Raízen originally broke ground on the $US100 million “biomass-to-ethanol” expansion just over one year ago. The new facility converts biomass such as sugar cane bagasse and straw into 40 million liters per year of advanced, second generation cellulosic biofuel. It is also the first large-scale commercial implementation of Iogen Energy’s cellulosic ethanol technology, which Iogen developed and has extensively proven in its Ottawa demonstration facility.
(Iogen Energy is the name of the joint venture between Iogen and Raizen — and Raizen is itself is the $10B JV between Cosan and Shell)

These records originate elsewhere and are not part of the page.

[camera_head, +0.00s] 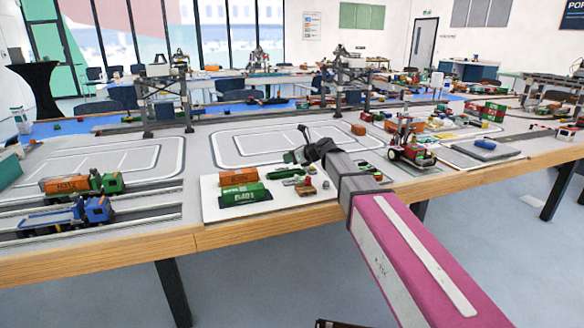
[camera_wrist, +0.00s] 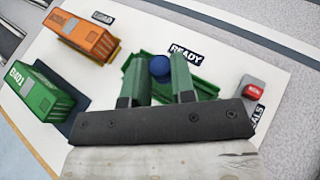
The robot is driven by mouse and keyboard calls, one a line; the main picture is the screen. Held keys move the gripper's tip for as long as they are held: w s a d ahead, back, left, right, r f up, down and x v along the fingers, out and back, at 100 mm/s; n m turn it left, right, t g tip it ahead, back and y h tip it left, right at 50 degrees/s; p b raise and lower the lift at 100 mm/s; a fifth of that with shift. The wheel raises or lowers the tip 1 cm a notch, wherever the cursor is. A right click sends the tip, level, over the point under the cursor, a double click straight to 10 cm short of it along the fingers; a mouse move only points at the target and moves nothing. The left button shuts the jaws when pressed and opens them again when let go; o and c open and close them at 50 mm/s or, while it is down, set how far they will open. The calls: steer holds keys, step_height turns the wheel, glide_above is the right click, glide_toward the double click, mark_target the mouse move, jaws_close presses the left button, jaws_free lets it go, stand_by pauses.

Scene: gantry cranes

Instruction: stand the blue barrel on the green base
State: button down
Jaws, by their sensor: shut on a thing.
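The blue barrel (camera_wrist: 159,69) shows as a round blue top between the two green fingers of my gripper (camera_wrist: 158,72) in the wrist view. My gripper is shut on it. The green base (camera_wrist: 206,88) lies below and around the barrel, beside the READY label, and is partly hidden by the fingers. I cannot tell whether the barrel touches the base or hangs just above it. In the head view my gripper (camera_head: 294,156) is over the white board, and the barrel cannot be made out there.
On the white board (camera_head: 213,211) stand an orange container (camera_wrist: 88,38) and a green container (camera_wrist: 32,88), left of my gripper. A small block with a red top (camera_wrist: 255,88) stands to the right. A toy truck and crane (camera_head: 409,148) stand farther right on the table.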

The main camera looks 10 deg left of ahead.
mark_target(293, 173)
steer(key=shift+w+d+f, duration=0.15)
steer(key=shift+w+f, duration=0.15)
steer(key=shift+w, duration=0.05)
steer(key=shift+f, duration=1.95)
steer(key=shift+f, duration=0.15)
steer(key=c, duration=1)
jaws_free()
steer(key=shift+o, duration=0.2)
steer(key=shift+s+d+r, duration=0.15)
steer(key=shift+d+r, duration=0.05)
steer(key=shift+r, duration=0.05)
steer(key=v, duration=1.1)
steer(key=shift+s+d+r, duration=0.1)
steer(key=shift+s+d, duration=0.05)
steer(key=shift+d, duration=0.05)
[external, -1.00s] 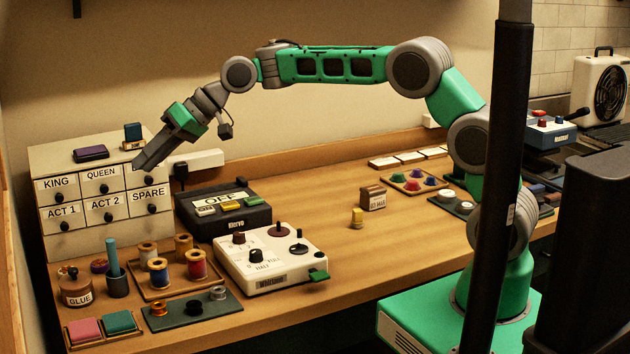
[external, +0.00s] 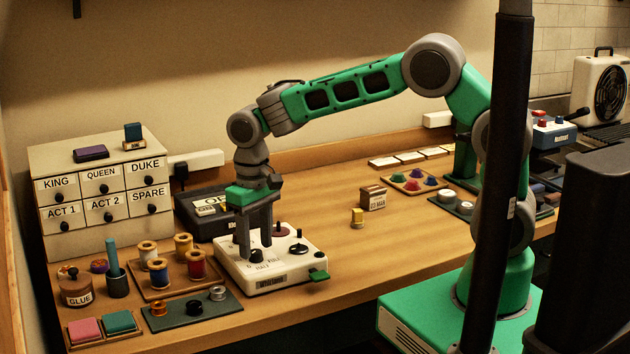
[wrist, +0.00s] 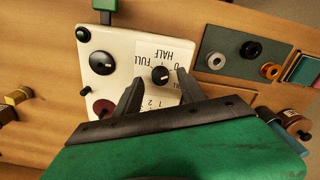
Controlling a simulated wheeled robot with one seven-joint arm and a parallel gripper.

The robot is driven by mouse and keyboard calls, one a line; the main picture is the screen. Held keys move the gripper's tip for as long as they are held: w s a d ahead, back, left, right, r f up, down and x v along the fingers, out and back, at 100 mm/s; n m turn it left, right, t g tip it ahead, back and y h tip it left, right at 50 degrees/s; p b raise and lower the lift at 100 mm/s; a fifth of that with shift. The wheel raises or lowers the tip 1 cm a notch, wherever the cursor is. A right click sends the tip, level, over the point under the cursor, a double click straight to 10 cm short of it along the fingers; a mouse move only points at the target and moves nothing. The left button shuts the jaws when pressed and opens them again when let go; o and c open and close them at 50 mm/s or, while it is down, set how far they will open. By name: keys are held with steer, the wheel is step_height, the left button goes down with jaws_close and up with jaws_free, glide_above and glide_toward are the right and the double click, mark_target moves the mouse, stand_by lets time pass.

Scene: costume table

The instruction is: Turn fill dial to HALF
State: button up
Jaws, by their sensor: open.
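The white control box (external: 288,274) sits on the wooden table, with a green tab (external: 319,275) at its right corner. The fill dial (wrist: 160,75) is a small black knob with a pale pointer mark, among the printed words FULL and HALF and a 0. Its mark appears to point toward the FULL side, but it is small. In the external view the dial (external: 257,256) is near the fingertips. My gripper (external: 254,250) points down over the box, open and empty. In the wrist view its fingers (wrist: 158,86) are apart, with the dial just beyond and between them.
The box also has a larger black knob (wrist: 103,62) and a dark red knob (wrist: 103,108). The dark box (external: 195,221) stands close behind. A spool tray (external: 207,280) and a grey-green ring tray (external: 225,308) lie left. Table to the right is mostly clear.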

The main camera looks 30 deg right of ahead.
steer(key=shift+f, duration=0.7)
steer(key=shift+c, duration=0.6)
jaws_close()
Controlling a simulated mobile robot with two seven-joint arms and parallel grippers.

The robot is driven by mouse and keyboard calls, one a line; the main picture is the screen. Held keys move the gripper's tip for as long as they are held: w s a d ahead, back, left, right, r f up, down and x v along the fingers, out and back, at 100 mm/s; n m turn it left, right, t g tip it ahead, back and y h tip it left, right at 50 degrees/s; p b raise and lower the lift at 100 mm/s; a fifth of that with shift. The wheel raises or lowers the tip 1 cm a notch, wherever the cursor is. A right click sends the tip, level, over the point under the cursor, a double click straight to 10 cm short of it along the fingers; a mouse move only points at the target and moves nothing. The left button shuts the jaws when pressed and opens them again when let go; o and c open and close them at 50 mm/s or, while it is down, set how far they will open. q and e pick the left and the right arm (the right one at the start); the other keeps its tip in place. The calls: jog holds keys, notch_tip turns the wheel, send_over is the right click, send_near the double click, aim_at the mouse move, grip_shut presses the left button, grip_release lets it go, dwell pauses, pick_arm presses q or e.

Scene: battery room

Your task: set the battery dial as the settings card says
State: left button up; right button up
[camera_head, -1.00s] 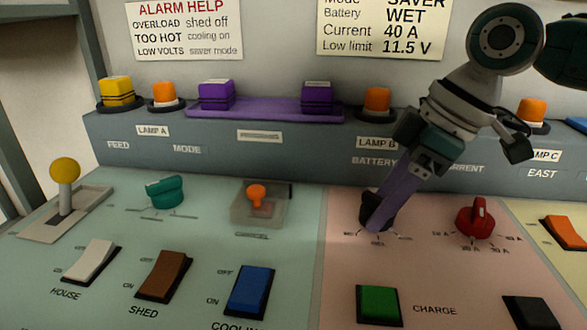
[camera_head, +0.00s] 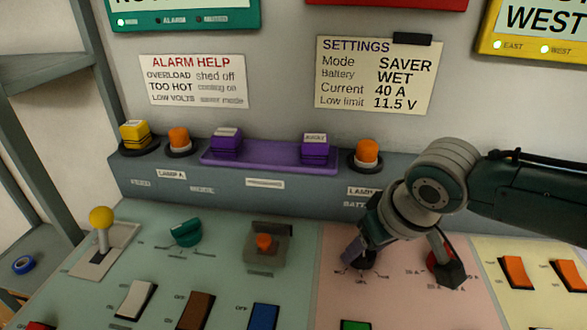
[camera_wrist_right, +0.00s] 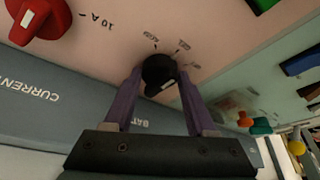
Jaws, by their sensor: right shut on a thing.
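The settings card (camera_head: 374,75) on the back wall reads Mode SAVER, Battery WET, Current 40 A, Low limit 11.5 V. The battery dial (camera_wrist_right: 160,72) is a black knob with a white mark, on the pink panel. My right gripper (camera_wrist_right: 158,78) is shut on it, with one purple finger on each side. In the head view the gripper (camera_head: 358,254) mostly covers the dial. Small labels surround the dial, but I cannot tell which one its mark points to. My left gripper is not in view.
The red current dial (camera_head: 436,258) is close beside the battery dial, partly behind my right arm. A teal mode dial (camera_head: 186,233), an orange covered switch (camera_head: 264,242) and several rocker switches lie around. A purple tray (camera_head: 270,157) sits on the ledge behind.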

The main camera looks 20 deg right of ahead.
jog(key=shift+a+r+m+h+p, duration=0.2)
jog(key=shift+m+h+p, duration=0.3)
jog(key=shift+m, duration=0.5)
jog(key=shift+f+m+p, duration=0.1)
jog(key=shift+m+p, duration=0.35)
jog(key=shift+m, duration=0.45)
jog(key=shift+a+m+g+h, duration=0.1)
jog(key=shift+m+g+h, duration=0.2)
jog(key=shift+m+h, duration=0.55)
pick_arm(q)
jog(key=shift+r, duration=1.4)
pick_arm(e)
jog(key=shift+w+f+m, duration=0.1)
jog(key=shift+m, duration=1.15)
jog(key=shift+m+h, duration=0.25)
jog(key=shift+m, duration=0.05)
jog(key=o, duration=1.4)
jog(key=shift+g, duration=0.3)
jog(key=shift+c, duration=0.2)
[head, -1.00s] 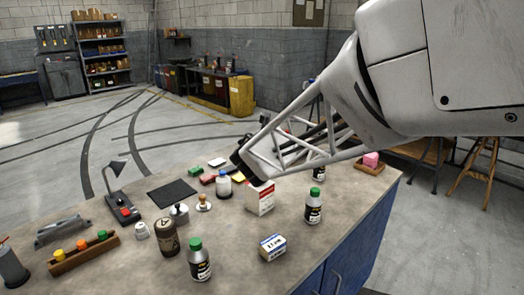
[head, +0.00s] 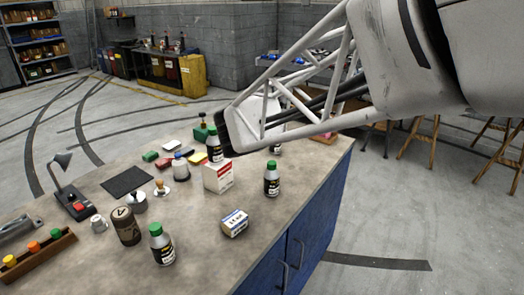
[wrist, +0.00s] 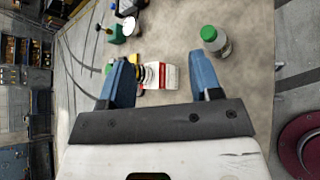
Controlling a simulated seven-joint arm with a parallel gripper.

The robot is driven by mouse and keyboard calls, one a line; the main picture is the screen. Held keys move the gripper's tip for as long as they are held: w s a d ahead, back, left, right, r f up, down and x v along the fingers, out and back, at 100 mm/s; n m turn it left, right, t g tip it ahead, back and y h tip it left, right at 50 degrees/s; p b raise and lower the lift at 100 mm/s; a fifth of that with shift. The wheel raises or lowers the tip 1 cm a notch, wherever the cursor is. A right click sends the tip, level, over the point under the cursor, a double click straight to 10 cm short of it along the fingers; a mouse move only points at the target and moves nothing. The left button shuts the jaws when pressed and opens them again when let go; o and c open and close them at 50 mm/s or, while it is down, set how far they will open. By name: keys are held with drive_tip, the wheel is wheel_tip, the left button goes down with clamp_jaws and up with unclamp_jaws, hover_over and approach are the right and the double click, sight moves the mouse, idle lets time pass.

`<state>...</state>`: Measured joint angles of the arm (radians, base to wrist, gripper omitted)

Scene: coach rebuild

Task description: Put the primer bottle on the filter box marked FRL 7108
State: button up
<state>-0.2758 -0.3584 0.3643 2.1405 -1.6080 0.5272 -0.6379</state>
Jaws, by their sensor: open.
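Similar green-capped bottles stand at right (head: 272,180) and in front (head: 162,246).
A small white and blue box (head: 235,223) lies on the bench (head: 205,265) in front. A brown canister (head: 125,226), a stamp (head: 161,187), a white bottle (head: 181,168) and a lamp (head: 68,190) stand at left. The front right bench top is clear.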

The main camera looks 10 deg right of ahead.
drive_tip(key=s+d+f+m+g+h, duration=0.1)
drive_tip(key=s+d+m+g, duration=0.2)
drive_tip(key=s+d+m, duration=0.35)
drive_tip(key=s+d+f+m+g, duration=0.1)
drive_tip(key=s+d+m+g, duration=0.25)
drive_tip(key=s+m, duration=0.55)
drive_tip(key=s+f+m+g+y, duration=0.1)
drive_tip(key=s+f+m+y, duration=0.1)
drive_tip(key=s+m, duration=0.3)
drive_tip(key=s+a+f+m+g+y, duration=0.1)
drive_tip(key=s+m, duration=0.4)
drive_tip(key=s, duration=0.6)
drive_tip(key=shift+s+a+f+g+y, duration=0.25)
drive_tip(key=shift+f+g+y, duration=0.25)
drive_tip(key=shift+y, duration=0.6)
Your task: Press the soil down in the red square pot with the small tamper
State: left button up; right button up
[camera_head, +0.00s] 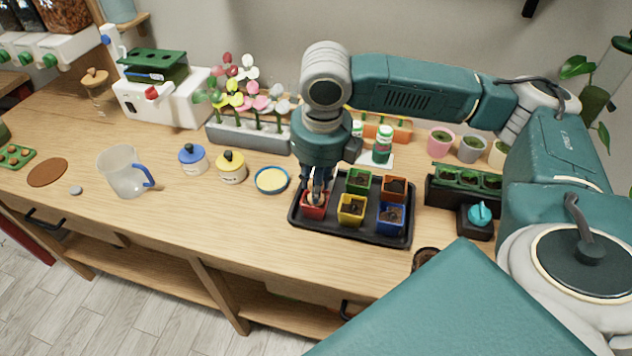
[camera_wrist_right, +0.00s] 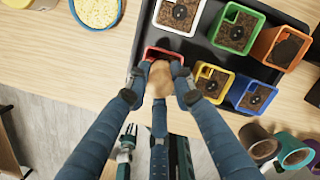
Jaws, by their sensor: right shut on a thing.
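The red square pot (camera_head: 314,211) stands at the front left of the black tray (camera_head: 346,234); its rim shows in the wrist view (camera_wrist_right: 153,50). My right gripper (camera_head: 317,194) points down over this pot. In the wrist view its fingers (camera_wrist_right: 160,82) are shut on the small tamper (camera_wrist_right: 160,76), a pale wooden piece. The tamper's lower end is at the red pot's opening. The fingers and tamper hide most of the soil there, so I cannot tell whether it touches the soil. My left gripper is not in view.
Yellow (camera_head: 351,210), blue (camera_head: 391,217), green (camera_head: 358,181), orange (camera_head: 394,188) and white (camera_wrist_right: 180,14) pots share the tray closely. A bowl of yellow grains (camera_head: 271,180) stands left of it. A flower planter (camera_head: 248,137) stands behind.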

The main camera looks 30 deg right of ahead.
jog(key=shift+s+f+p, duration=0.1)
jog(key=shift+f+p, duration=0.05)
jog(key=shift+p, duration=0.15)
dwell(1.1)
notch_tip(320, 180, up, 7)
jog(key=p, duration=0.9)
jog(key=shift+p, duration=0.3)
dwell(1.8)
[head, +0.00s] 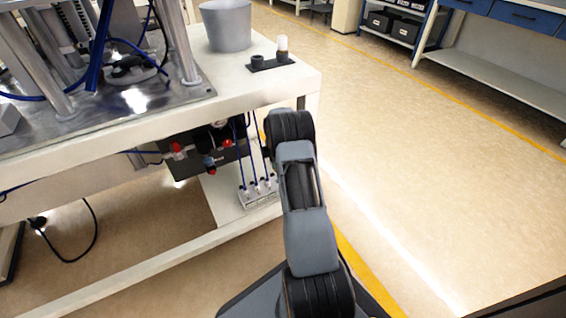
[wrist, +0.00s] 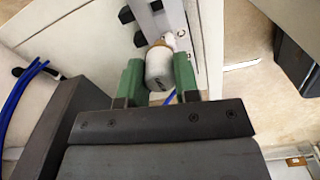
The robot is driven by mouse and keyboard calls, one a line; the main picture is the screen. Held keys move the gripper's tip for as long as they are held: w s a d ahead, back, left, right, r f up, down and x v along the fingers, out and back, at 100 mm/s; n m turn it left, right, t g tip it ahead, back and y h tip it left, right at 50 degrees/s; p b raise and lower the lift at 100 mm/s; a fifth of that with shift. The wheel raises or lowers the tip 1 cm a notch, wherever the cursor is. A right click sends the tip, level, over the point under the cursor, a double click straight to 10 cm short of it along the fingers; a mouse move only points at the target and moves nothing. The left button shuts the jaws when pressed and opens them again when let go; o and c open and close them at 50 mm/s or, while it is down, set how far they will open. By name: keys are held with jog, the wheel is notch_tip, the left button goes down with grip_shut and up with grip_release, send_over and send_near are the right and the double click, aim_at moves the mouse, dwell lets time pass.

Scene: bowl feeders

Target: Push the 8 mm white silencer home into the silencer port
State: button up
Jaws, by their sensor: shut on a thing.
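In the wrist view my gripper (wrist: 158,76) has its two green fingers shut on the white silencer (wrist: 158,70), a short white cylinder with a brass-coloured end pointing away from me. Beyond it is a light grey metal block (wrist: 188,52) with small holes. The silencer's far end meets or overlaps this block in the picture; I cannot tell how deep it sits. The port itself is hidden behind the silencer. In the head view my arm hides the gripper and the silencer. A pale manifold (head: 259,193) with blue tubes shows just left of my arm, under the table.
The white table (head: 270,88) stands above the manifold, with a grey bowl (head: 226,26) and a black holder (head: 270,62) carrying a white-topped piece. Blue tubes (wrist: 22,90) run at the left in the wrist view. Open floor lies right of my arm.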

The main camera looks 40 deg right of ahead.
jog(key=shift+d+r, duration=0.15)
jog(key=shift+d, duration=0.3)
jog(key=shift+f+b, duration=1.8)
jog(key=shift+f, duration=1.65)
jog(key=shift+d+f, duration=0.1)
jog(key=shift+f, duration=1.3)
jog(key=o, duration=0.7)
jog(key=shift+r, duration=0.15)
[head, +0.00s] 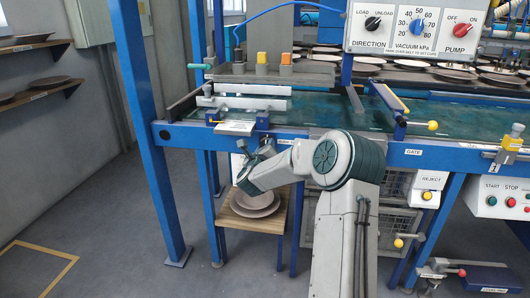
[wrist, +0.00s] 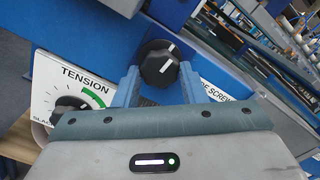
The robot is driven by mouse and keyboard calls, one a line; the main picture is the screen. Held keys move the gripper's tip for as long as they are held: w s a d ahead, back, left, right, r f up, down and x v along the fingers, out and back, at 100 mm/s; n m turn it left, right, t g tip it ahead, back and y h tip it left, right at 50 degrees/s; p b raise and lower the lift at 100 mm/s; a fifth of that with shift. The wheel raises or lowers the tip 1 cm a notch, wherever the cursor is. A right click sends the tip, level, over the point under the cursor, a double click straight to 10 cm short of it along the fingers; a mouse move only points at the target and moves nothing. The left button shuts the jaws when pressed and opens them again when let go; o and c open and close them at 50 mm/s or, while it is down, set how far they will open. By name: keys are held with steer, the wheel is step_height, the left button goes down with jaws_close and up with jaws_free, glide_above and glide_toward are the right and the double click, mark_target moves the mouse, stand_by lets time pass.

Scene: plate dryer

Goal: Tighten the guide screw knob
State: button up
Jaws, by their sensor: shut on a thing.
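The guide screw knob is a round black knob (wrist: 158,66) with a white index line, on the blue frame in the wrist view. A partly covered label (wrist: 228,88) beside it ends in "E SCREW". My gripper (wrist: 160,78) has its two blue fingers on either side of the knob, shut on it. In the head view my gripper (head: 240,150) is at the front edge of the conveyor frame, below a white plate. The knob is not clear to see there.
A "TENSION" dial (wrist: 70,105) sits close to the left finger in the wrist view. Below my arm, a wooden shelf (head: 262,222) holds stacked plates (head: 255,202). The blue frame post (head: 150,140) stands to the left. The floor on the left is open.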

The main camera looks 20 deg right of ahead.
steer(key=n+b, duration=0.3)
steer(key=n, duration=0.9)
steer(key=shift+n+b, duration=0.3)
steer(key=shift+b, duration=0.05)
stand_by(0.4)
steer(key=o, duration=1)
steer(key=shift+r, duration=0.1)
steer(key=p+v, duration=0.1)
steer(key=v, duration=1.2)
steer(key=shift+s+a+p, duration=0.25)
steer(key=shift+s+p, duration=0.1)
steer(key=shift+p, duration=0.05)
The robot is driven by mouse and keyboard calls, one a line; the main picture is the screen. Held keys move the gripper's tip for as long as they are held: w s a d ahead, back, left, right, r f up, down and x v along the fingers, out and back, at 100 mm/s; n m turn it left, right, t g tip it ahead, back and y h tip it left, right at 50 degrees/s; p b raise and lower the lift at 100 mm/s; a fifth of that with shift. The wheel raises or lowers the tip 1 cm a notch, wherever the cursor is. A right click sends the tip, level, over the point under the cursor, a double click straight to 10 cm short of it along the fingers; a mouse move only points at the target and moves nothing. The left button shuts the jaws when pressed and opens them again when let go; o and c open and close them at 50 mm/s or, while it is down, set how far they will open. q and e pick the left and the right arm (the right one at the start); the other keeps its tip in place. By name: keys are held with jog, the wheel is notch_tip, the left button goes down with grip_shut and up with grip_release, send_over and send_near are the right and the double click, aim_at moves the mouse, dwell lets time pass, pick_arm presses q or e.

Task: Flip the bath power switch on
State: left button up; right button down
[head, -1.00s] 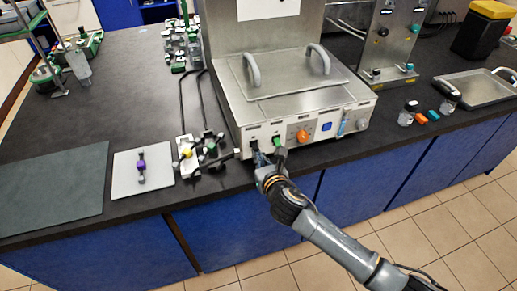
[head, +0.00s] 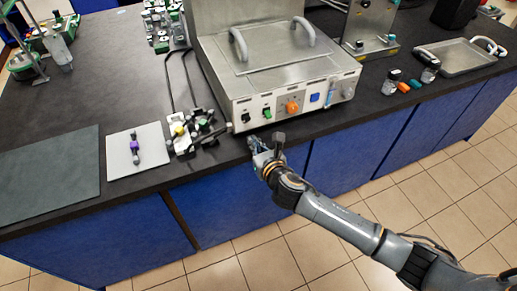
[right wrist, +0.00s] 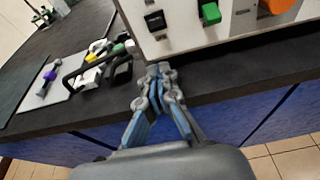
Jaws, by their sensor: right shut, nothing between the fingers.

“We finished construction on schedule, and said we expected a Q4 startup, and we’re on time,” Ziyad Rahme, SVP and General Manager for Iogen Energy, told the Digest. “We’ve had a short one-month ramp up, and started production and are making ethanol. Raizen right now have made 200,000 liters available and are selling cellulosic ethanol in Brazil. That’s also very exciting.”
“The start up went very well,” Rahme said. “There are always the first of kind things. But we are not hitting any significant hurdles, so far on the rate or yield side. What we are seeing is as per expectation, the pretreatment, hydrolysis and fermentation are all working as expected. Having said that there is always continuous improvement and fine tuning the process.”